Şubat 2012’de Sabancı Holding ve Kültür ve Turizm Bakanlığı arasında Atatürk Kültür Merkezi’nin restorasyonu mutabakat imzalandı. Atatürk Kültür Merkezi’nin yenileme çalışmalarına Sabancı Holding 30 milyon TL’lik katkı sağlayacaktı. Ancak o yıl, Taksim Gezi Parkı ve Taksim Meydanı bölgesi için önerilen imar planları kapsamında AKM’nin yıkılıp yerine başka bir opera binası ve cami yapılacağı bildirildi. 28 Mayıs 2013’te başlayan Gezi Parkı olaylarında gece çok sayıda gösterici meşalelerle AKM çatısına çıktı. Çökme tehlikesi nedeniyle çatı boşaltıldı. Polis boş binaya yerleşti ve lojistik merkez olarak kullanmaya başladı. 2015 yılında boş binanın yağmalandığı, teknik tesisatının, aydınlatma ve ses ekipmanlarının yanı sıra birçok eşyanın polis korumasında olmasına rağmen ikinci el pazarlarında veya hurdacılarda satıldığı ortaya çıktı.

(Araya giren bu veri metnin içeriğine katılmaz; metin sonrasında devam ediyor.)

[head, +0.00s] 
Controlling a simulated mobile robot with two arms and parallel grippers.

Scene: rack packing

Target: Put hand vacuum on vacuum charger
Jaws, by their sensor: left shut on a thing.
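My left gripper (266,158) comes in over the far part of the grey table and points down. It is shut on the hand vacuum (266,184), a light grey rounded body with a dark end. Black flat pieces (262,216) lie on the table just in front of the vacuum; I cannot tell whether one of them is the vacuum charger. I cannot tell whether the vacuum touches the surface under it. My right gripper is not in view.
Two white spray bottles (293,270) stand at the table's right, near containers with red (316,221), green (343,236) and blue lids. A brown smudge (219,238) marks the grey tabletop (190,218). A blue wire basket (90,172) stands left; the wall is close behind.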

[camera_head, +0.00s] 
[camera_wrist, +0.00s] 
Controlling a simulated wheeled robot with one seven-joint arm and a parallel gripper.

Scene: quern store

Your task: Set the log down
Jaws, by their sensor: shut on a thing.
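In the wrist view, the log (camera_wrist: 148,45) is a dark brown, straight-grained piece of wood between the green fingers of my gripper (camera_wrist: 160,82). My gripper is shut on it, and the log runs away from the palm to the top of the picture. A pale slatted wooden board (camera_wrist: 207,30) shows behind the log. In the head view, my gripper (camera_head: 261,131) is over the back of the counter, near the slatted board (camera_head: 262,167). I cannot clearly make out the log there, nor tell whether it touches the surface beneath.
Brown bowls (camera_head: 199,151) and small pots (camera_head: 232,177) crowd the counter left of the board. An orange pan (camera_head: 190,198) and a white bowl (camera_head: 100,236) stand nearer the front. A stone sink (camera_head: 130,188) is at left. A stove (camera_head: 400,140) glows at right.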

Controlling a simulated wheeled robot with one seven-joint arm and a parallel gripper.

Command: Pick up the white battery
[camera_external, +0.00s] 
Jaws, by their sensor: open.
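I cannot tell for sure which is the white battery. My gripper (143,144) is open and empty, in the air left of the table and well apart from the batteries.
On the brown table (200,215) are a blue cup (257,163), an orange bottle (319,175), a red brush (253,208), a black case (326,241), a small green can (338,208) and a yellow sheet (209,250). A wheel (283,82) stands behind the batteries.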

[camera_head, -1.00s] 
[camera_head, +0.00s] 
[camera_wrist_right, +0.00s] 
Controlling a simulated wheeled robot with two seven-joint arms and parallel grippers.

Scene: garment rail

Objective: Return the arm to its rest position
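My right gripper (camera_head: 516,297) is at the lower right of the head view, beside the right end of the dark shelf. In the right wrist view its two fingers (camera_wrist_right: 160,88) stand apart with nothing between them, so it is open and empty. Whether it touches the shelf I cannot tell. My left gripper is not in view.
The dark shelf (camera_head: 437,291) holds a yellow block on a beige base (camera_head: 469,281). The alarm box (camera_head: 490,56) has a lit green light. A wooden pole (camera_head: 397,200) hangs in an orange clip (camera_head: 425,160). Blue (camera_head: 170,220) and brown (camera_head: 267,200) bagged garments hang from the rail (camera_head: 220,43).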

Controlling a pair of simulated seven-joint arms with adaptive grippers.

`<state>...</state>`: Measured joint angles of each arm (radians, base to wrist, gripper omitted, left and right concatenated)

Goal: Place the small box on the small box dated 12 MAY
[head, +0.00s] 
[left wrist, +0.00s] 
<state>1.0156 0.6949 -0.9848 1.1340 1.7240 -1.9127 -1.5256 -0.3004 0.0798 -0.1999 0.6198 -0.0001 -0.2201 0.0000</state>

Orijinal AKM’nin yerine yeni bir bina yapılması için, on yıl önce terk edilen binanın yıkım çalışmalarına 13 Şubat 2018’de başlandı. Cumhurbaşkanı Recep Tayyip Erdoğan, binanın yıkımının ardından “AKM için de çok bağırdı Geziciler. İstediğiniz kadar bağırın, çatlayın, patlayın yıktık.” sözlerini kullandı. Yaklaşık üç buçuk ay sonra aynı yıl 30 Mayıs’ta yıkım tamamlandı.